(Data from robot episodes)
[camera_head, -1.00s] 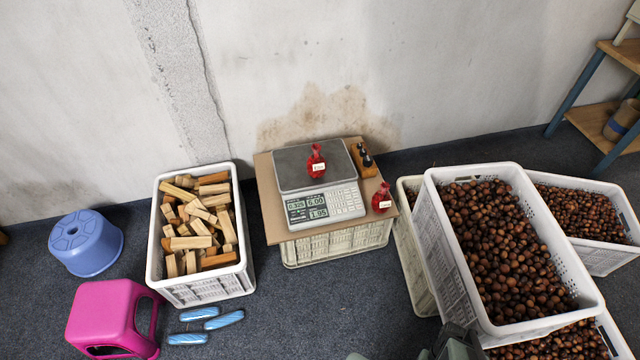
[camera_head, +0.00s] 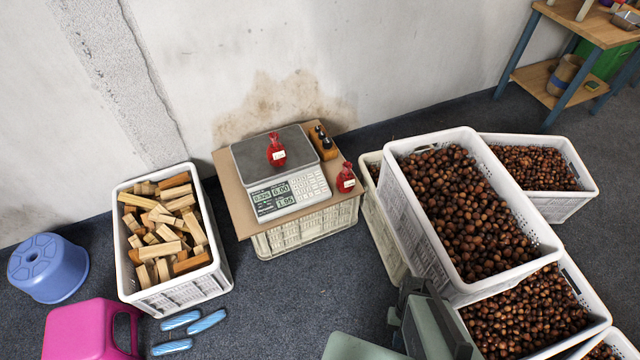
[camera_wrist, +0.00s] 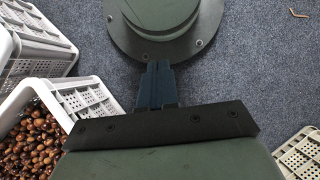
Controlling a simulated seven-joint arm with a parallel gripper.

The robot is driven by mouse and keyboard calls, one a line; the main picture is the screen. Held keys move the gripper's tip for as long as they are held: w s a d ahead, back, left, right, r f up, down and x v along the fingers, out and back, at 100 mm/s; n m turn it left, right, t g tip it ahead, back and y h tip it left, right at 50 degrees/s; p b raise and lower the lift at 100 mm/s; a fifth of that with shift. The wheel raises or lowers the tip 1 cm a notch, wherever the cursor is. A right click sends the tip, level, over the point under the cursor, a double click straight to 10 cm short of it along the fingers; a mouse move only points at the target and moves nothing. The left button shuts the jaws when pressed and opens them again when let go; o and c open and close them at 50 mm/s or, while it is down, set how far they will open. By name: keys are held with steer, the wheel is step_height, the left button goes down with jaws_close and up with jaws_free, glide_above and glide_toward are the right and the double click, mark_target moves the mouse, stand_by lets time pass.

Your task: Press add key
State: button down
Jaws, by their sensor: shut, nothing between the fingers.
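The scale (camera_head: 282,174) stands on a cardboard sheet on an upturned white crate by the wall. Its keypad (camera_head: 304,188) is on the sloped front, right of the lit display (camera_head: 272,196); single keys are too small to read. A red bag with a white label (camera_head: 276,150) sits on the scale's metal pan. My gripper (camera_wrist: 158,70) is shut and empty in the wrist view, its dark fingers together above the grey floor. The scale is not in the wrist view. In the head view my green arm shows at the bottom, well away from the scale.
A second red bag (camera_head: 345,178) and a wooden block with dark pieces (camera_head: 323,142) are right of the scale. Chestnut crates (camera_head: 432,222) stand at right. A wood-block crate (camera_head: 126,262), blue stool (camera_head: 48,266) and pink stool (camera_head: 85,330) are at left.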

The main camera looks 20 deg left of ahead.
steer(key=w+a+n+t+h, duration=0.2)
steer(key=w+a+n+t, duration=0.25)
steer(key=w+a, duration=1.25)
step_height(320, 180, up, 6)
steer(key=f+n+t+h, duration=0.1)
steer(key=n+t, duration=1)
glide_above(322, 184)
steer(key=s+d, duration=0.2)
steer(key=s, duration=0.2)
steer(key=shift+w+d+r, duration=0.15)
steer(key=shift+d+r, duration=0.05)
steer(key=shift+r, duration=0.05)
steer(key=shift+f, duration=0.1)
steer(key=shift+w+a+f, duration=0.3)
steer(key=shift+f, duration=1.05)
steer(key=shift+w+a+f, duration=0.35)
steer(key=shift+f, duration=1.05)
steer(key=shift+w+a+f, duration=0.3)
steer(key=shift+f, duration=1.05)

--

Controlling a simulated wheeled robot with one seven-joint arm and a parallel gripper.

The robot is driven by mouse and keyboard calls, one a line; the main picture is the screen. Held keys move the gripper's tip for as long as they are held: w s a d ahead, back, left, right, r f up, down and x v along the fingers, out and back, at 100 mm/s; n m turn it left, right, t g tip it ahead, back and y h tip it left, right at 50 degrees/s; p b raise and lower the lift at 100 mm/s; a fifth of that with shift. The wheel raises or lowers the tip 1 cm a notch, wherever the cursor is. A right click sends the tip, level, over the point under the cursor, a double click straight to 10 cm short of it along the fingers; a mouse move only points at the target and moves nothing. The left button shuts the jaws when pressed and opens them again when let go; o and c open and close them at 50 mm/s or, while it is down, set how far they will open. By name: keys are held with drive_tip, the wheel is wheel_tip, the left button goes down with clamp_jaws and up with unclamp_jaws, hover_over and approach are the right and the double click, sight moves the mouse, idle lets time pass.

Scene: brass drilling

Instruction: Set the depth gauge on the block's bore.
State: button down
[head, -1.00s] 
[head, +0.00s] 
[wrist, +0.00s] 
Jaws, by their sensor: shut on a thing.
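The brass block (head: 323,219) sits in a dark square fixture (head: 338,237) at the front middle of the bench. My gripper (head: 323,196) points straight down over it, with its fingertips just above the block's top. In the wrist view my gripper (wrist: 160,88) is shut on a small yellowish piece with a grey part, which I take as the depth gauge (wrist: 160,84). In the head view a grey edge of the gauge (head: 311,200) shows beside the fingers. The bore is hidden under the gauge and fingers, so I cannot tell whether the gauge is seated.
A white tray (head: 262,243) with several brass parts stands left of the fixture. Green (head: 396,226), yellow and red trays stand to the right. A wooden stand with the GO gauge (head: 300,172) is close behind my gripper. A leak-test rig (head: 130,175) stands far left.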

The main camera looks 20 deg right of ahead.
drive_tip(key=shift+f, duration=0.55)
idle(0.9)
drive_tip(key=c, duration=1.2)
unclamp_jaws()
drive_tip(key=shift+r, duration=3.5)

...

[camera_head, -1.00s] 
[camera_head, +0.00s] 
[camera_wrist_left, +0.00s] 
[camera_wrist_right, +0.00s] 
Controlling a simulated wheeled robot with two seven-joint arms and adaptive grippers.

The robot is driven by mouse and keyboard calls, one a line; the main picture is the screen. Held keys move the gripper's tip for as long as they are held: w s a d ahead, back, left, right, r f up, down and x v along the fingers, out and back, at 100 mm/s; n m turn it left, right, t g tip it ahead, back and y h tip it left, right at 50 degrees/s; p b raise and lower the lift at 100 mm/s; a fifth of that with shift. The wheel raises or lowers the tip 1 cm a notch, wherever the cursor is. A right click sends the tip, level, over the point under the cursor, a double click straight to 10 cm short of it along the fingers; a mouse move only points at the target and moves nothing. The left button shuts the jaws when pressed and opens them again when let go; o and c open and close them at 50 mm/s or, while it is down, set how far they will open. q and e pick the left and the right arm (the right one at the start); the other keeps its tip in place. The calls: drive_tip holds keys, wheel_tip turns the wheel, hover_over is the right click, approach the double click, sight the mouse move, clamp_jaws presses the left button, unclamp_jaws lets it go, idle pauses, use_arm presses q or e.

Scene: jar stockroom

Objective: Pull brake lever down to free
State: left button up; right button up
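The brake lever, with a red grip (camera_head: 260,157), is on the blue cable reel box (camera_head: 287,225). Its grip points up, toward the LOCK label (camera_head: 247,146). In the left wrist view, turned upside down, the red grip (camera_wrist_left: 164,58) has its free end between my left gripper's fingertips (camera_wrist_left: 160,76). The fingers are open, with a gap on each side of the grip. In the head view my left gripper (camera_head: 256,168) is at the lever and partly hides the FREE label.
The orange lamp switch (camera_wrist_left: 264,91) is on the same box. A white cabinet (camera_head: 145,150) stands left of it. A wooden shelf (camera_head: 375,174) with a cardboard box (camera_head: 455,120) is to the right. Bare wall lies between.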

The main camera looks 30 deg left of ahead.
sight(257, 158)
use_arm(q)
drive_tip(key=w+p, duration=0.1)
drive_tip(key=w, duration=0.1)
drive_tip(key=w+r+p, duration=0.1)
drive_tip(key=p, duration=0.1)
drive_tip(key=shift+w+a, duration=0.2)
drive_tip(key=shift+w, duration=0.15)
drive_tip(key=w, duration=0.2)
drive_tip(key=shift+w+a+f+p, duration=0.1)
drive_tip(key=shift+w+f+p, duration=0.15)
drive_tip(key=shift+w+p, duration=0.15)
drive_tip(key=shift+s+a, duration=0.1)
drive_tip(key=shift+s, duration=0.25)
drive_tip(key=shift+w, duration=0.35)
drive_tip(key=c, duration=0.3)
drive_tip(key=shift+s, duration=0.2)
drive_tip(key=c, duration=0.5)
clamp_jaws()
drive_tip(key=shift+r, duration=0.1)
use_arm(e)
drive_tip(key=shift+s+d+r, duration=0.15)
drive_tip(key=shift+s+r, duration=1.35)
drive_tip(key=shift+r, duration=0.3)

THE TASK:
Exactly reproduce the stretch from the line with "presses q or e." through the line with "Objective: Pull brake lever down to free", including both ends and nothing else.

EXERCISE OUTPUT:
The robot is driven by mouse and keyboard calls, one a line; the main picture is the screen. Held keys move the gripper's tip for as long as they are held: w s a d ahead, back, left, right, r f up, down and x v along the fingers, out and back, at 100 mm/s; n m turn it left, right, t g tip it ahead, back and y h tip it left, right at 50 degrees/s; p b raise and lower the lift at 100 mm/s; a fifth of that with shift. The wheel raises or lowers the tip 1 cm a notch, wherever the cursor is. A right click sends the tip, level, over the point under the cursor, a double click straight to 10 cm short of it along the fingers; a mouse move only points at the target and moves nothing. The left button shuts the jaws when pressed and opens them again when let go; o and c open and close them at 50 mm/s or, while it is down, set how far they will open. q and e pick the left and the right arm (the right one at the start); the other keeps its tip in place. The calls: drive_tip holds keys, wheel_tip turns the wheel, hover_over is the right click, approach the double click, sight the mouse move, clamp_jaws presses the left button, unclamp_jaws lets it go, idle pauses, use_arm presses q or e.

Scene: jar stockroom

Objective: Pull brake lever down to free

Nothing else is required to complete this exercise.